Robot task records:
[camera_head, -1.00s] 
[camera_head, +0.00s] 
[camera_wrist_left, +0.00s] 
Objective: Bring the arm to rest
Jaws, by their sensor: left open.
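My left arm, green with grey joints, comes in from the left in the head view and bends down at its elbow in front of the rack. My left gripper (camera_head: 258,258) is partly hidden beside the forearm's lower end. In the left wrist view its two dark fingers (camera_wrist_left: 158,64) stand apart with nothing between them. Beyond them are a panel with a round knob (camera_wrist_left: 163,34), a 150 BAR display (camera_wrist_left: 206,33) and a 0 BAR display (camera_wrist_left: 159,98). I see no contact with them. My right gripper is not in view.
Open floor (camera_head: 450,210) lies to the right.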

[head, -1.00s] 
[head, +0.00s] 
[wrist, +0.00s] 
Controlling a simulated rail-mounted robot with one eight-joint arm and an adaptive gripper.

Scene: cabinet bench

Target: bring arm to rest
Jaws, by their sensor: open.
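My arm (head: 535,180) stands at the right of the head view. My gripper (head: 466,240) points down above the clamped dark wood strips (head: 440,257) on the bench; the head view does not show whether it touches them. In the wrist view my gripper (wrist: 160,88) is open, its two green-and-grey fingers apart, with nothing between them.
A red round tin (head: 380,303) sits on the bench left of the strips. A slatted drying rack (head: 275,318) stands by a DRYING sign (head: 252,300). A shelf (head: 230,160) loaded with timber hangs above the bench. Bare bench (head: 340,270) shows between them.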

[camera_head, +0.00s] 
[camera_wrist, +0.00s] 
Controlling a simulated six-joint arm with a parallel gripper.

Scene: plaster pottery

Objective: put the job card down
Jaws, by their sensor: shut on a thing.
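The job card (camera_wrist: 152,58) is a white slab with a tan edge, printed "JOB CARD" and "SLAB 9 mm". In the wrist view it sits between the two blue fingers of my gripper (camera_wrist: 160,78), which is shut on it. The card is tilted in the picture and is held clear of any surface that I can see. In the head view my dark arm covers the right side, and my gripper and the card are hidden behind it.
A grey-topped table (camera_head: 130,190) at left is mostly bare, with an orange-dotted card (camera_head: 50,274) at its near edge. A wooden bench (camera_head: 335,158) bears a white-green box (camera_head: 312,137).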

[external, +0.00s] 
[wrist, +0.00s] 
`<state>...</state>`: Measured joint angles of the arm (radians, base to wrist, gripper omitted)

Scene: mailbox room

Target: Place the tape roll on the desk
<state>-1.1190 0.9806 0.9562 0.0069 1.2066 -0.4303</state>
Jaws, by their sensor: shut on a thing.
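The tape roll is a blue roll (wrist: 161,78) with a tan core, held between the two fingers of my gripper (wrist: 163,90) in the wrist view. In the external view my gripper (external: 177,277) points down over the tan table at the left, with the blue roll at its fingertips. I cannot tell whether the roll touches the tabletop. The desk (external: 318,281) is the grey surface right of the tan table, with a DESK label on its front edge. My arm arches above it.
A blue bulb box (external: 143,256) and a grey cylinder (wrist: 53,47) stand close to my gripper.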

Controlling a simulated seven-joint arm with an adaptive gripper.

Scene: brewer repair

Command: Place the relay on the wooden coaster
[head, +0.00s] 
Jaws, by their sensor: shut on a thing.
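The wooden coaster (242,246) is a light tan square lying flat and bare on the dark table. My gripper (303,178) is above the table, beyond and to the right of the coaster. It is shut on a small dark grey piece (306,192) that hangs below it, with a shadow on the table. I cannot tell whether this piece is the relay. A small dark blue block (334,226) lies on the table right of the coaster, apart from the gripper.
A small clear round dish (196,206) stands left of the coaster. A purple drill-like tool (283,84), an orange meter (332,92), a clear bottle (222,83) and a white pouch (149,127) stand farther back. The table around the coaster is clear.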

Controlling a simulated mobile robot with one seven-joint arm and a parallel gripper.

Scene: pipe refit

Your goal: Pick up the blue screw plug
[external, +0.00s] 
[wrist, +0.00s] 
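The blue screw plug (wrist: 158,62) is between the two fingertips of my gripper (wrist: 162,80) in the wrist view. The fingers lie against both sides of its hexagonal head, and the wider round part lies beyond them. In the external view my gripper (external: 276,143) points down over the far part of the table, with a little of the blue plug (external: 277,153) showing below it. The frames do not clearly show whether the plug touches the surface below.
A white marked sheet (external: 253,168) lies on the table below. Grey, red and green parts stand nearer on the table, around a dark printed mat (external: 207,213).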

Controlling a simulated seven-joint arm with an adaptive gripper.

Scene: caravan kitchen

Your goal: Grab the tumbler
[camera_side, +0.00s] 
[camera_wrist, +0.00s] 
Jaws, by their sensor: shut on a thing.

■ PROBLEM TO WORK ON ■
List each line holding the string "parallel".

■ TASK RESPONSE ■
Controlling a simulated six-joint arm with a parallel gripper.
Controlling a simulated mobile robot with one seven-joint arm and a parallel gripper.

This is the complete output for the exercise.